(The Center Square) – While Colorado says its higher-education funding formula is performance-based, a new report found that in practice, spending doesn’t reward better performance.
The 65-page report, released by the Common Sense Institute of Colorado, takes a look at the formula.
In an exclusive interview with The Center Square, Kelly Caufield, the institute’s executive director, said it is critical that taxpayer funding be used responsibly.
“In a time of a really constrained state budget, we should have hard questions about how all state money is being used,” Caufield said. “Higher education certainly has not received the biggest part of the general fund but … anyone at any age should care about how public dollars are being spent.”
For higher education, successful spending means students are graduating and their credentials are actually leading to jobs that will pay a living wage and have a good return-on-investment.
Currently, Colorado’s higher-education funding formula is subject to a mandatory five‑year review cycle. In the 2025-2026 fiscal year, Colorado allocated approximately $1.7 billion to funding public higher education. That was a $39 million increase over the prior year.
Caufield was joined in the interview by Dr. Caitlin McKennie, who co-authored the report. McKennie said it is time to take a closer look at the current funding formula and how effectively it is actually incentivizing institutes of higher education in Colorado to do better.
“We found that the current funding system is not being very effective,” she said. “It’s not incentivizing institutions to really invest in their students … they’re getting more money for doing less.”
The funding formula currently is based on eight components, with Pell Grants-eligible students, underrepresented minority students and retention rate having the greatest weight at 20% each.
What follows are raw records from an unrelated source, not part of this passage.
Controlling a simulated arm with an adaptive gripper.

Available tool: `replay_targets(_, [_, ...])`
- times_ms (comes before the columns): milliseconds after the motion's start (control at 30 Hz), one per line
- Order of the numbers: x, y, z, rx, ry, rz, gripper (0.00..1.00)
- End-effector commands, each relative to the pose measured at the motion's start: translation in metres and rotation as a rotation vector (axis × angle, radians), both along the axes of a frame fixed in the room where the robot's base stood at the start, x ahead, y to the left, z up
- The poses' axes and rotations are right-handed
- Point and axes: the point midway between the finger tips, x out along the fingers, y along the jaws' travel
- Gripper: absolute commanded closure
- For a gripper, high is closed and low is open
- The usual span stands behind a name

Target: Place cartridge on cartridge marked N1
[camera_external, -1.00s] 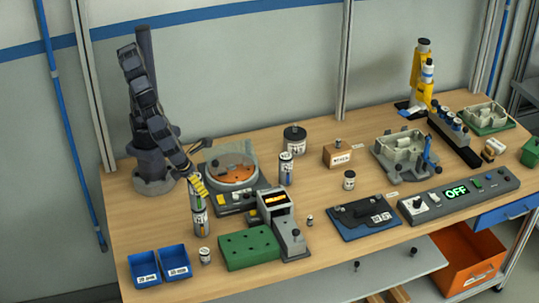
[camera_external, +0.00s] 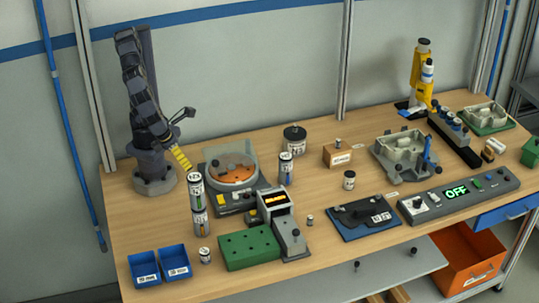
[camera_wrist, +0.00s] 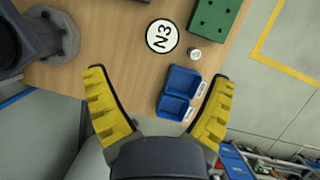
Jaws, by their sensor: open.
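Two silver cartridges stand as a column at the left of the table. The upper cartridge (camera_external: 195,188) sits upright on the lower cartridge (camera_external: 199,223). In the wrist view the top face of the upper one (camera_wrist: 161,36) reads N3; the lower one's mark is not legible. Another similar cylinder (camera_external: 286,168) stands alone near the table's middle. My gripper (camera_external: 183,160) is behind and above the column, apart from it. In the wrist view its yellow fingers (camera_wrist: 160,76) are spread wide with nothing between them; the N3 top lies beyond their tips.
Two blue bins (camera_external: 160,266) and a small white-topped jar (camera_external: 205,256) stand in front of the column. A green block (camera_external: 249,248) and a round orange-plated device (camera_external: 231,170) are to its right. Bare wood lies left of the column.

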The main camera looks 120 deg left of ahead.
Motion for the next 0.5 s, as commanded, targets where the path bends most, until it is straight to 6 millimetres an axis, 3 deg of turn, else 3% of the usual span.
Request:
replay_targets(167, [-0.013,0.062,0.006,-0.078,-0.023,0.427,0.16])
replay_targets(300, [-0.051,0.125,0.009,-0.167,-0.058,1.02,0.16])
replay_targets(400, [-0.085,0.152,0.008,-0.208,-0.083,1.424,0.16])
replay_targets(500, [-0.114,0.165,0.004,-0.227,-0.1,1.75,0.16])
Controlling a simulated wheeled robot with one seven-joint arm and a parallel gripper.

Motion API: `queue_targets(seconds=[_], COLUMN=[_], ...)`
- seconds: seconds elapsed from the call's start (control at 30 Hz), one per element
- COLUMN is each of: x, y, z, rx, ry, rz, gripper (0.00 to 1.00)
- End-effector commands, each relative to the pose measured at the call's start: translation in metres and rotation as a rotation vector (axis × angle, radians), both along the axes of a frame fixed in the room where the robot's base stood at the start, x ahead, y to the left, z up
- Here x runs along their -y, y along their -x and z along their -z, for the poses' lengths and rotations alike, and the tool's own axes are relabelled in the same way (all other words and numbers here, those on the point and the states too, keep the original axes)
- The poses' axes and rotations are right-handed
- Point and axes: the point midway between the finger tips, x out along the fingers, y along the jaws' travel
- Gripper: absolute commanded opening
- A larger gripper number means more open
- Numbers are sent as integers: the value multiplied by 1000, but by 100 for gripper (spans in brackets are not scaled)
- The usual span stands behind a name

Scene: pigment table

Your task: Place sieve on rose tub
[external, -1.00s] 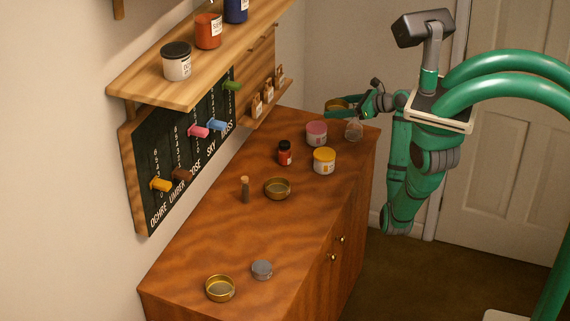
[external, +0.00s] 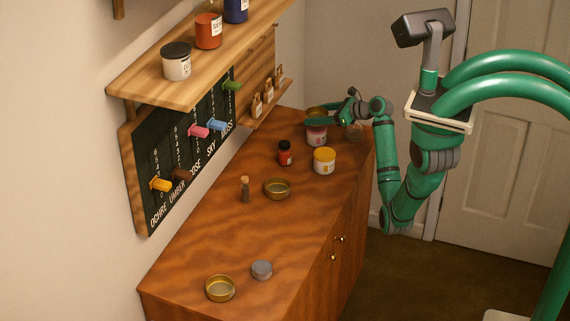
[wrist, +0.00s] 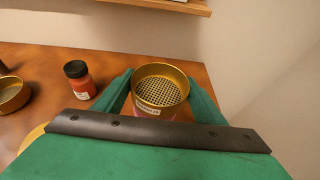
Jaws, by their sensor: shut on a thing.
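The sieve (wrist: 161,90) is a round brass ring with a mesh floor, held level between the green fingers of my gripper (wrist: 160,98) in the wrist view. In the external view my gripper (external: 328,118) is over the rose tub (external: 316,136), a pink-lidded white tub at the far end of the table. The sieve (external: 317,112) shows there just above the tub's lid, partly hidden by the fingers. In the wrist view a bit of pink (wrist: 154,116) shows under the sieve. I cannot tell whether the sieve touches the tub.
A red jar with a dark lid (external: 285,153) and a yellow-lidded tub (external: 324,160) stand near the rose tub on the table (external: 215,238). A brass dish (external: 277,189), a small corked vial (external: 245,190), a grey tin (external: 262,270) and another brass dish (external: 220,289) lie nearer.

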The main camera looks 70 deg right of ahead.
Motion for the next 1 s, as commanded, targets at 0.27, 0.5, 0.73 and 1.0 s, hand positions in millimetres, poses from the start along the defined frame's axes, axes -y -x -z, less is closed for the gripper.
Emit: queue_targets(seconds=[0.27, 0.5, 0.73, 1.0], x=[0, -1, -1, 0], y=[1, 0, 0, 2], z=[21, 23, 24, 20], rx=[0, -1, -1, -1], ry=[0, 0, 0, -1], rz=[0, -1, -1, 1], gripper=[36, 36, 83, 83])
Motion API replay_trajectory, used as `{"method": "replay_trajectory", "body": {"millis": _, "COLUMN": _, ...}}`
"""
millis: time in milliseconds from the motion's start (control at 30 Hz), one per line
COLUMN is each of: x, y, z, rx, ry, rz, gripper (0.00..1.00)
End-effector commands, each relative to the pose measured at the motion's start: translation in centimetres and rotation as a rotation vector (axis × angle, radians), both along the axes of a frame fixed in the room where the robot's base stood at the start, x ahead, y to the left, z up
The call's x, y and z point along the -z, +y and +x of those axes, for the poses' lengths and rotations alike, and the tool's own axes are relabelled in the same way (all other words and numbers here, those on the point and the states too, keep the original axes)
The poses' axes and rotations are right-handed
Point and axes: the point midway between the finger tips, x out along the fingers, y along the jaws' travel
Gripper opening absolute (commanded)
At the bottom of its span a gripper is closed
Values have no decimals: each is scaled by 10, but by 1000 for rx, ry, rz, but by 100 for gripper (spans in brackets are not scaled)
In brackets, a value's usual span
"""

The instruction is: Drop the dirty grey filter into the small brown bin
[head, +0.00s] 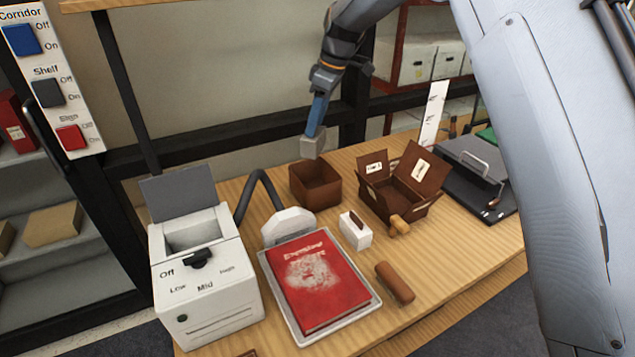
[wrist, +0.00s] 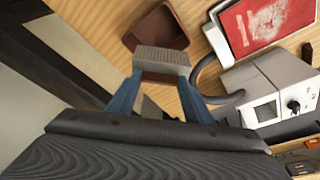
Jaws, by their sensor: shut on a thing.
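My gripper (head: 316,122) is shut on the dirty grey filter (head: 312,146), a small ribbed grey block. The filter also shows between the blue fingers in the wrist view (wrist: 160,58). The small brown bin (head: 326,192) is an open, empty-looking box on the wooden table, left of the brown flapped box. In the head view the filter hangs above the bin's back edge. In the wrist view the bin (wrist: 158,24) lies just beyond the filter, which covers part of its near side.
A white machine (head: 207,285) with an open lid and dial stands left, its hose (head: 258,181) curving near the bin. A red book (head: 320,282) lies on a tray in front. A brown flapped box (head: 404,188) and a white block (head: 355,232) are close by on the right.

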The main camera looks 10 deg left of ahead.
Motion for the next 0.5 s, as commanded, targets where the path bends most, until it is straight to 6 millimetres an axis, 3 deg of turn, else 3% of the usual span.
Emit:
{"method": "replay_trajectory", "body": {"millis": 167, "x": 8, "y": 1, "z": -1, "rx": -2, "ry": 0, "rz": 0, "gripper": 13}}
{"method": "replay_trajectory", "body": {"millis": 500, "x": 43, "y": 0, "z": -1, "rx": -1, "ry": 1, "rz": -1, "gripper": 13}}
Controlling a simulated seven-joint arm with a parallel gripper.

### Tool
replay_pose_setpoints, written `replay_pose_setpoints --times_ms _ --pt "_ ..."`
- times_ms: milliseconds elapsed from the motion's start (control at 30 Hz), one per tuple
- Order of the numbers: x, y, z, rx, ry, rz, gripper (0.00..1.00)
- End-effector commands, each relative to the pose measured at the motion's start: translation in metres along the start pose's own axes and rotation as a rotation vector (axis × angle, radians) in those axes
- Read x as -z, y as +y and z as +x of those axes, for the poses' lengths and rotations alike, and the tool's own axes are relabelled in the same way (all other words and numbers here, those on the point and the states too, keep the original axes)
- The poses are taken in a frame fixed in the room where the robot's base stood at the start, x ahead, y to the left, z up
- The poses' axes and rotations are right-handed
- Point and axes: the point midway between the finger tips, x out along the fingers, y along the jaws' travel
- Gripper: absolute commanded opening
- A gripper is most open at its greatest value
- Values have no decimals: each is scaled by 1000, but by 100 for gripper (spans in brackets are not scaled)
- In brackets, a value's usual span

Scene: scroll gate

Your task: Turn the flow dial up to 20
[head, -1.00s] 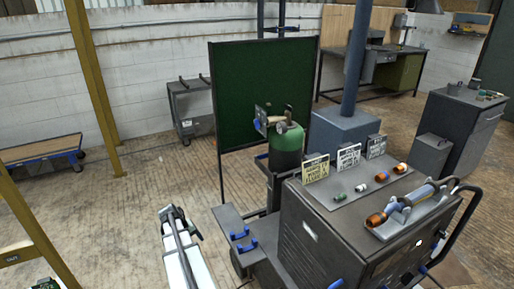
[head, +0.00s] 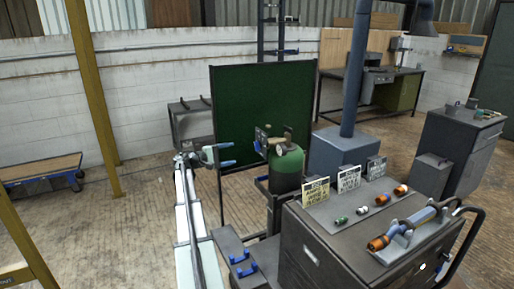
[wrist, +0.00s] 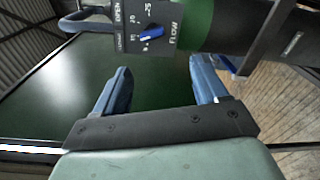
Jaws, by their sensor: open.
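The flow dial (wrist: 151,34) is a small blue knob on a dark panel (wrist: 128,15) marked FLOW, at the top of the wrist view. Its scale marks are turned sideways and too small to read a setting surely. The panel also shows in the head view (head: 262,138), on top of the green gas cylinder (head: 286,170). My gripper (head: 231,155) is left of the panel, fingers pointing towards it. In the wrist view my gripper (wrist: 160,72) has its two blue fingers wide apart with nothing between them. The dial lies beyond the fingertips, apart from them.
A dark green screen (head: 240,95) stands behind the cylinder. A grey cabinet (head: 340,250) with signs and several small coloured parts on top is at the front right. Open floor (head: 120,230) lies left of my arm.

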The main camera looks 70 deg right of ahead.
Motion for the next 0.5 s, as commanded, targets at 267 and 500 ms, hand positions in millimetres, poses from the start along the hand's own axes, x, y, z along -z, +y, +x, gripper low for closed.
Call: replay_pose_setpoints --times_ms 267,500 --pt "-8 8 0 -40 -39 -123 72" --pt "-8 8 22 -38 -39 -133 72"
Other factors include graduation rate and resident full-time enrollment at 10%. Credential production is given a weight of just 5%.
Each institution is then funded depending upon how well Colorado’s Institutions of Higher Education rank them based on these indicators.
The report, which only looked at public institutions, found that since the state’s model was first adopted in 2019, no institution has seen its share of total state funding increase or decrease by more than 1%. In fact, institutions are receiving funding increases even amid falling enrollment or declining output.
“When everything’s a priority, nothing is a priority,” Caufield said, explaining it is difficult for institutions to really do all of the different components well.
On top of that, she said a provision within the formula makes it very difficult for there to be any real shifts in the current funding going to each institution.
“There’s an averaging component … so that institutions are not going to see really big increases or decreases year over year,” Caufield said. “So while that does provide sustainable funding for our institutions, it doesn’t really incentivize or change behaviors.”
The report laid out some of the top-earning degrees or credentials of value for Colorado, which included Computer and Information Sciences, Engineering, Mathematics and Statistics, Construction Trades, Homeland Security, etc.
It found that if Colorado was able to successfully increase credential production by just 20% in those fields, it could have substantial positive impacts on the state.
“We saw that this would lead to about a 25,000 population increase over 10 years,” McKennie said. “At a time when our population is really slowing down … We need to attract these young, working age individuals to our state and to our workforce, hopefully for the long term.”
That credential production increase would also lead to a $4.5 billion increase in GDP, $8 billion increase in output, and nearly 19,000 new jobs, all by 2035.
“We know the state has a real incentive to get this right and to figure out ways to help more students to earn credentials of economic value,” Caufield said. “I also want to be clear. We’re not saying other degrees are not valuable … but for limited taxpayer dollars going towards higher education, it feels like a real fair push that credentials lead to high economic value, both for the economy and for the student.”
Currently, 36% of states use credentials of economic value in their state higher-education funding formulas, with the report finding that those states also see higher job growth.
For Colorado to move toward that, McKennie said the state’s formula should be rearranged to put higher emphasis on credential production and value.
“Investing in student success in that way would be key,” she said.
Not all Colorado schools are equal, though. Some are doing better than others at producing graduates with high-demand credentials than others. Those include schools such as Colorado School of Mines with 62% of graduates having degrees of value and Fort Lewis at 50%.
“Sometimes data is uncomfortable for people to see, but this is important transparency for students, the legislature, business leaders and any taxpayer to understand specific outcomes of Colorado institutions,” Caufield said. “Maybe there’s something that can be learned from those top performers, and they would probably stand to win if the funding formula for Colorado was changed in a way to reward institutions that do a good job of helping students graduate in these high-demand pathways.”